Christians can vote for the right
I have only read part of the Bishops’ letter to their parishioners and what follows is not a critique of the document. Rather, I simply want to show how the right-wing might be loving, compassionate and Christian as it argues (and votes) against state provision of welfare.
Most right-wingers accept that we each have obligations to our fellow man, but the right differs from the left on how to discharge them. (I wrote at some length on this here.) Christianity adds a dimension to the left-right discussion, but does not fundamentally alter or trump it.
The right-wing says that, at least without heavy qualification, compassion is not a sufficient or necessary guide to discharging our obligations to one another. It may not even be a good expression of the love which religion (and some some socialism) enjoins upon us but which a secular right-winger might not believe one should be expected to want to feel.
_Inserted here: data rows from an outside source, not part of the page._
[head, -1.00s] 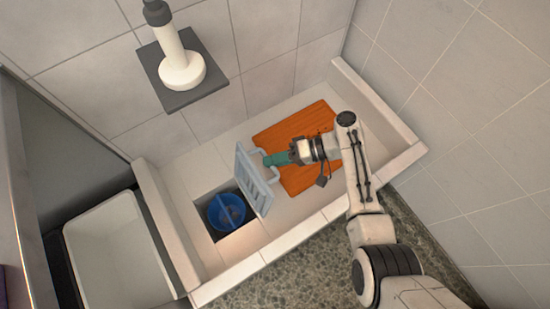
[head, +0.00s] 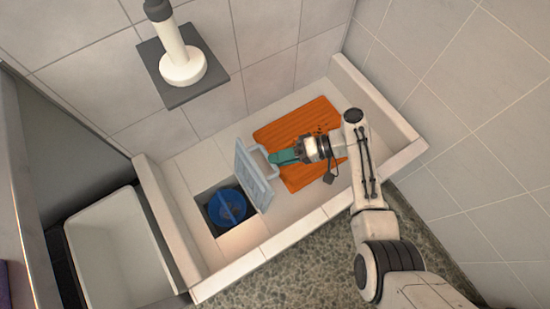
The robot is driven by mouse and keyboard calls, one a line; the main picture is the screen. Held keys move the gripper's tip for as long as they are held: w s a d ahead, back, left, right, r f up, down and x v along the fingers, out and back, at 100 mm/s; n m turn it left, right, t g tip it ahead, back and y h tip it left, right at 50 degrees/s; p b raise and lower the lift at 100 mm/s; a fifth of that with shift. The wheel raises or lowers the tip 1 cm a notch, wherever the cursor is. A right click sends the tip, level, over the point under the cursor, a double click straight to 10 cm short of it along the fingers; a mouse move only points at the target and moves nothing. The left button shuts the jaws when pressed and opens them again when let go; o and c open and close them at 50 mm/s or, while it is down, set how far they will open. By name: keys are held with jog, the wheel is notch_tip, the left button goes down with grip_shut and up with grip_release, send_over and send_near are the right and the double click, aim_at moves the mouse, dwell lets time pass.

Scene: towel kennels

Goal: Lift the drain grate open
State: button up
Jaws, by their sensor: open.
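The drain grate (head: 253,176) is a light blue-grey slatted panel with a bar handle on its right face. It stands raised, near upright, along the right edge of the square drain opening (head: 214,228). A round blue part (head: 230,205) shows inside the opening. My gripper (head: 276,157), with teal fingers, is just right of the grate by its handle. Its fingers are open; whether they still touch the handle I cannot tell.
An orange slatted mat (head: 300,130) lies in the tiled basin under my gripper. The basin has a raised rim (head: 375,105). A white tub (head: 115,250) stands at the left. A grey shelf with a white cylindrical object (head: 182,66) is on the back wall.

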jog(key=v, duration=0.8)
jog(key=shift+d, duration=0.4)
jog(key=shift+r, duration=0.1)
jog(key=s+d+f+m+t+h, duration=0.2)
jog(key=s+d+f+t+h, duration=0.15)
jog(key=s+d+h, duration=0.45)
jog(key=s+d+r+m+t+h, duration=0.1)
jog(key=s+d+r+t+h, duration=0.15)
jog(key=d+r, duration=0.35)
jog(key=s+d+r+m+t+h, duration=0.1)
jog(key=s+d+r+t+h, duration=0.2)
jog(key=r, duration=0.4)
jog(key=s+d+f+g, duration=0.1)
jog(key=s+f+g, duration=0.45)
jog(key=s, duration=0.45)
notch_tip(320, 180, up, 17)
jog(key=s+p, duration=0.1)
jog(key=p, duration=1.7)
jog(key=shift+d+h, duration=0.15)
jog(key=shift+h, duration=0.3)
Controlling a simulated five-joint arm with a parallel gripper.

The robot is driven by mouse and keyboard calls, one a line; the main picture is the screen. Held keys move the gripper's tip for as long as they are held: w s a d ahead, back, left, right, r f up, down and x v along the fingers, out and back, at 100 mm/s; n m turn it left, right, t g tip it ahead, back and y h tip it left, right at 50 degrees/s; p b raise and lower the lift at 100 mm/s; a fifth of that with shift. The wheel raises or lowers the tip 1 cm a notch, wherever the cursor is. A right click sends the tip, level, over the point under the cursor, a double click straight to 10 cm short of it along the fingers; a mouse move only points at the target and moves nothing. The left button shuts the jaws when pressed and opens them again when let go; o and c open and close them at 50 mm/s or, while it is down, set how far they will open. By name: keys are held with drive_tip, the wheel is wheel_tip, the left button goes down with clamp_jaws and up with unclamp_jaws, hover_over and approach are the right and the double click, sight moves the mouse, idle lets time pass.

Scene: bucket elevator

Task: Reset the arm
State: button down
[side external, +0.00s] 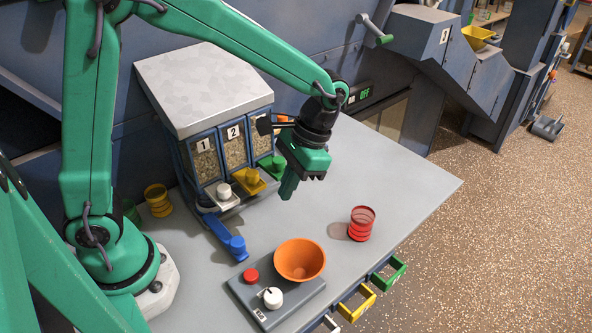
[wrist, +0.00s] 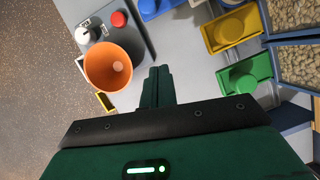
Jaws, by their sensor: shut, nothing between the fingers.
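My green arm reaches over the grey table from the left in the side external view. My gripper (side external: 288,188) hangs above the table, fingers pointing down, shut and empty. In the wrist view the fingers of my gripper (wrist: 161,72) are together with nothing between them. It is in the air to the right of the numbered dispenser (side external: 204,110) and above and behind the orange bowl (side external: 300,262). The orange bowl also shows in the wrist view (wrist: 108,66), left of the fingers.
The bowl sits on a grey base (side external: 258,304) with a red button (side external: 251,276) and a white knob (side external: 272,298). A red cup (side external: 361,223) stands to the right. A yellow cup (side external: 158,200) stands at left. The table's right part (side external: 410,185) is clear.

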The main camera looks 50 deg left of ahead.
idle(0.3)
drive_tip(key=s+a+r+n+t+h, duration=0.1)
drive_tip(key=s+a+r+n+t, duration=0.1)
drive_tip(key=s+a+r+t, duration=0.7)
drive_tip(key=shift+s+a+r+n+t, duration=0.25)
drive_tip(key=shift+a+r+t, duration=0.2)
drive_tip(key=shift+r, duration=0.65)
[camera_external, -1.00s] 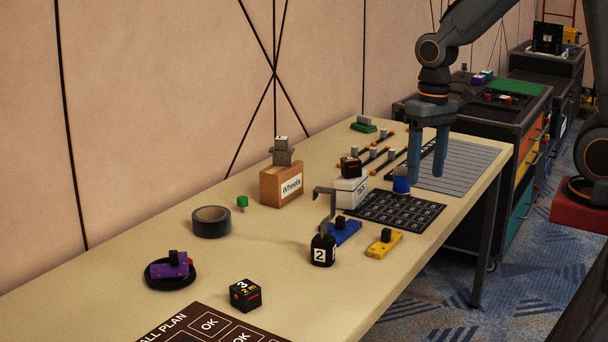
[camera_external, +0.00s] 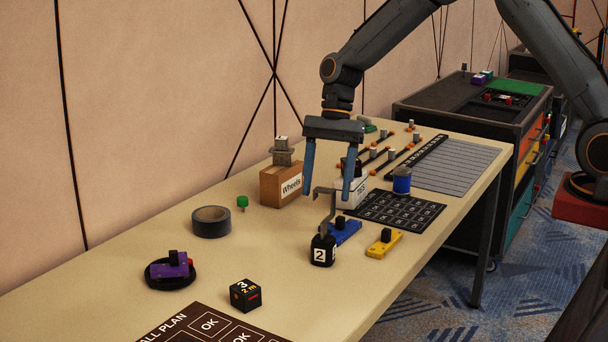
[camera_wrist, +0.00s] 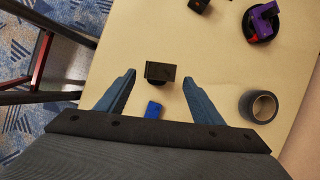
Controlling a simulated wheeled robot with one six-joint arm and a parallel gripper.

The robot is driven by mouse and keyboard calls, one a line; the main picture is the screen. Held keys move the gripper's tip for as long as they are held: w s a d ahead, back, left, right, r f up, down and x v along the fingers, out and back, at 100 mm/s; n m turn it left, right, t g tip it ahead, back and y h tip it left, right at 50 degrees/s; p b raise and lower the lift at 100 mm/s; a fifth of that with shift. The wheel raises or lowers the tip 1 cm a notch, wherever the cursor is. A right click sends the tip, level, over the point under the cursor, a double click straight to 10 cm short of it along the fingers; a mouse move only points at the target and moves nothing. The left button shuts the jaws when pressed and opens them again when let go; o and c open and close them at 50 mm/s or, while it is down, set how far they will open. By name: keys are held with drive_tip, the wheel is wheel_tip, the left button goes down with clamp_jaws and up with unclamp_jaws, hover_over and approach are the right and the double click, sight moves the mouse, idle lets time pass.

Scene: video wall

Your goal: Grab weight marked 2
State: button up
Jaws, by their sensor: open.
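The weight marked 2 (camera_external: 322,251) is a small black block with a white "2" label and a grey hook rising from it. It stands upright on the table (camera_external: 290,300). My gripper (camera_external: 328,194) is open and empty, with its blue fingers pointing down above the table near the top of the hook. I cannot tell from this view whether the fingers are level with the hook in depth. In the wrist view, a dark block (camera_wrist: 160,72), seemingly this weight, lies ahead between my fingertips (camera_wrist: 160,85), apart from both.
A blue block (camera_external: 344,232) and a yellow block (camera_external: 384,243) stand close by. The Wheels box (camera_external: 283,185) and white box (camera_external: 350,191) are behind. A black cube (camera_external: 245,295), tape roll (camera_external: 211,222) and purple piece (camera_external: 170,269) lie left. Table between them is clear.

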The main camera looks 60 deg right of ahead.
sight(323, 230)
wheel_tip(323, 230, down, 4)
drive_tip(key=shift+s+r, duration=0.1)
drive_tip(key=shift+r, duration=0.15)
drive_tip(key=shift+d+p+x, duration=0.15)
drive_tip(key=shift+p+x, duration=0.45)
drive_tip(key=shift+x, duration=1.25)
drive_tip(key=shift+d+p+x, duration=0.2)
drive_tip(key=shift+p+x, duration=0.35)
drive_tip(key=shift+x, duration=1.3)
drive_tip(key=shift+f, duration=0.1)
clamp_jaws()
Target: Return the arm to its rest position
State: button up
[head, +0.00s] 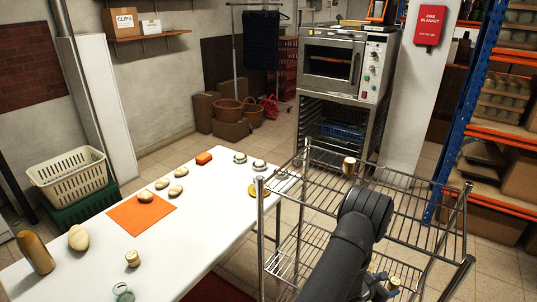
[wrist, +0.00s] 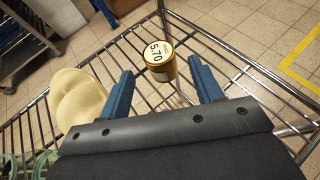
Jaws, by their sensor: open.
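My gripper (wrist: 166,84) is open in the wrist view, its two blue fingers spread apart. A jar (wrist: 160,65) with a pale lid marked 5.70 and an amber body shows in the gap near the fingertips, at the wire rack (wrist: 219,37). Neither finger visibly touches it. In the head view, my dark arm reaches over the wire rack (head: 425,206) at the right, and blue parts show low beside it. One small jar (head: 349,166) stands on the rack's upper level; another (head: 394,283) shows near the blue parts.
A white table (head: 60,285) at left holds an orange mat (head: 141,214), pale lumps and small jars. An oven (head: 346,62) stands behind the rack, and blue-orange shelving (head: 468,95) at right. A pale lump (wrist: 80,98) lies left of my gripper in the wrist view.

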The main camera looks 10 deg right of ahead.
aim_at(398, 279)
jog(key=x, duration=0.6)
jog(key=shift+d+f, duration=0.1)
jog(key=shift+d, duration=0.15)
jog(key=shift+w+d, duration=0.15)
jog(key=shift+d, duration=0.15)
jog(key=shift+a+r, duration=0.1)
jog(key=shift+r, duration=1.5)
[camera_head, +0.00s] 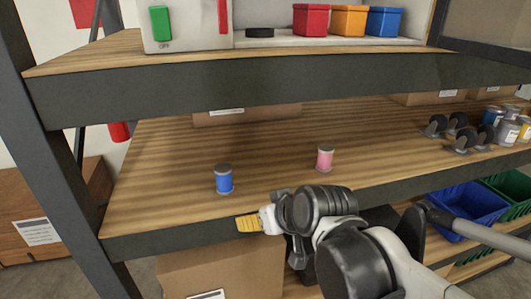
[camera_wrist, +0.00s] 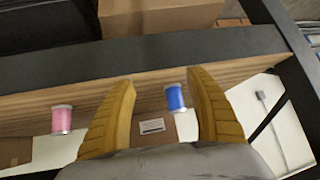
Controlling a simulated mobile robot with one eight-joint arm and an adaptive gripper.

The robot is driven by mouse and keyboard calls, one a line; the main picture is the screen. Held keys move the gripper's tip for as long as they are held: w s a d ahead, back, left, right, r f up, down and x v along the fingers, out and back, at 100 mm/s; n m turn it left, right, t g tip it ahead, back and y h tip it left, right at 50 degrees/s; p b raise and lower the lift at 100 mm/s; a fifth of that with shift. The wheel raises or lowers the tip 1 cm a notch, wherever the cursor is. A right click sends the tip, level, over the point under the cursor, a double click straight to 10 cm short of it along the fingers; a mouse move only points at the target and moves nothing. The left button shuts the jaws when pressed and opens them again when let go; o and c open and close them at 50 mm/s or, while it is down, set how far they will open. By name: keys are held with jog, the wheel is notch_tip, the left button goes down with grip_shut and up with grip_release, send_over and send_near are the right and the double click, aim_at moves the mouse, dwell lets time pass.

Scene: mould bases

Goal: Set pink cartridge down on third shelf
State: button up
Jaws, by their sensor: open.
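The pink cartridge (camera_head: 324,158) stands upright on the middle wooden shelf (camera_head: 150,200), right of the blue cartridge (camera_head: 224,180), which also stands upright. My gripper (camera_head: 240,224) is open and empty at the shelf's front edge, in front of the blue cartridge and to the left of the pink one. In the wrist view my gripper (camera_wrist: 160,78) shows two yellow fingers spread apart. The blue cartridge (camera_wrist: 176,98) appears between them, near the right finger. The pink cartridge (camera_wrist: 62,119) is outside the left finger, apart from it.
Black casters (camera_head: 460,135) and several cans (camera_head: 507,132) stand at the shelf's right. A cardboard box (camera_head: 245,115) is at the back. The upper shelf (camera_head: 200,90) overhangs, holding red, orange and blue bins. Blue (camera_head: 470,212) and green bins sit below right. Shelf space around the cartridges is clear.

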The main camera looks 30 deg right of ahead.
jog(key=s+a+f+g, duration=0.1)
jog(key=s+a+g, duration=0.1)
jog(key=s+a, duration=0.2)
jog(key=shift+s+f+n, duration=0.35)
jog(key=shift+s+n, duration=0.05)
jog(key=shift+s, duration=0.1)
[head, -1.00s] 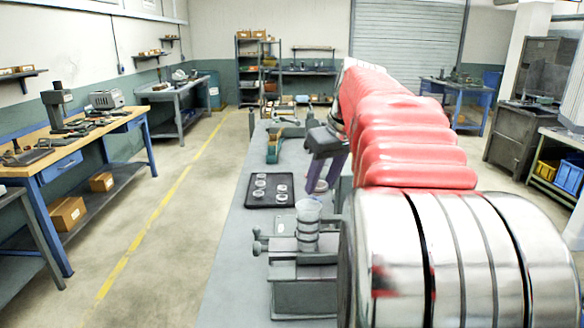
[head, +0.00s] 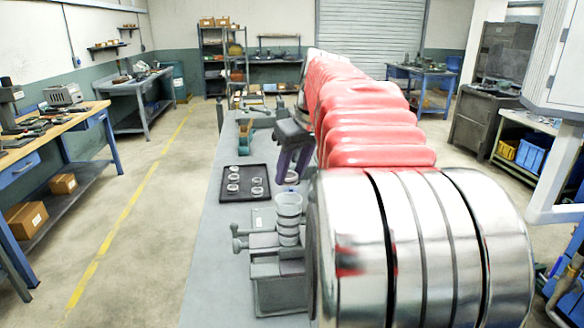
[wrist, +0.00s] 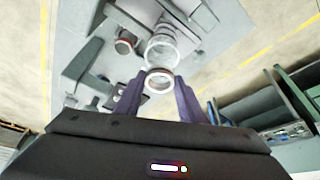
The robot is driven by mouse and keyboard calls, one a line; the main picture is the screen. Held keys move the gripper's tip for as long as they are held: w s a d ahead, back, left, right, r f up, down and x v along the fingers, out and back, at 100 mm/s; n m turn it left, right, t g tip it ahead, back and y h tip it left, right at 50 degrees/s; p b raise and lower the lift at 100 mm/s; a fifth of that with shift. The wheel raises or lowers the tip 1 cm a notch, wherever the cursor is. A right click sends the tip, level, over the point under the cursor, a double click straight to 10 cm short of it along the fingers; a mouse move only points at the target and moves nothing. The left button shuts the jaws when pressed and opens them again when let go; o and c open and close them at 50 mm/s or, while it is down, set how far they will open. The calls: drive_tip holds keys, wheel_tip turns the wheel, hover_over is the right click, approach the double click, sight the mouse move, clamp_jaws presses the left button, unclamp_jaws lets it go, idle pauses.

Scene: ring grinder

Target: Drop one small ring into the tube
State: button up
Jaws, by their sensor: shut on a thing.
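My gripper (head: 291,179), with dark purple fingers, is shut on a small pale ring (head: 291,176). The ring also shows in the wrist view (wrist: 159,81), pinched between the two fingertips (wrist: 159,88). The clear tube (head: 289,203) stands upright in a grey fixture (head: 279,267) on the bench, its flared open mouth upward. In the head view the ring is just behind and above the mouth. In the wrist view the tube (wrist: 162,50) lies just beyond the ring, which appears apart from it; the exact gap is unclear.
A black tray (head: 246,196) with several small rings lies on the grey bench (head: 212,245), left of and behind the tube. A green and orange tool (head: 244,137) stands farther back. A grey clamp knob (head: 238,230) sticks out left of the fixture. The bench's left side is clear.

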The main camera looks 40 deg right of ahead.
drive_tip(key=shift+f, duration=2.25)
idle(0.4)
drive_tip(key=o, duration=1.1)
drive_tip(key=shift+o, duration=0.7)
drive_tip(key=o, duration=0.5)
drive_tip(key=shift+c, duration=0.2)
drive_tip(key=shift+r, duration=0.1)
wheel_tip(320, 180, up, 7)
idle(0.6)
Religious or not, right-wingers say that everyone needs to be as strong as possible. The right-wing says that the wrong compassion – in a word, love which is not tough – can weaken people. That can lead to great suffering for the individual and for society.
I am no expert, but I can imagine Christ not condemning tough love out of hand, or even supporting it. (Though his remarks almost always seem challengingly gnomic and open rather than comfortingly prescriptive and narrow.)
But even if one feels that one is requred to love one’s fellows, and even if – separately – one thinks that love leads to welfare, and even if the resulting welfare targets the right people in the right way (say in a well-applied social safety net), the right-winger will incline to argue that society should avoid providing it through the state
That is not to say that the state should have no role, but rather that the state should do as little as possible. For example, it might usefully mandate for welfare rather than provide it. The state could variously mandate taxation to provide some funding for welfare; and provide a last-resort guarantee of provision; and regulate the quality of provision, and do any of these whilst avoiding the role of provider.
For a Christian, who is required to love his fellow man in a more demanding way than is usual in the secular worldview, the right-wing message is just as relevant.
For sure there is nothing in Christ’s doctrine which requires that the state be the mechanism through which the Christian delivers his love to his fellow.
Indeed, if a Christian believes that state welfare has done or does or will do more harm than some other sort of welfare, then he might well work against socialism, and do so as part of his apostolic mission.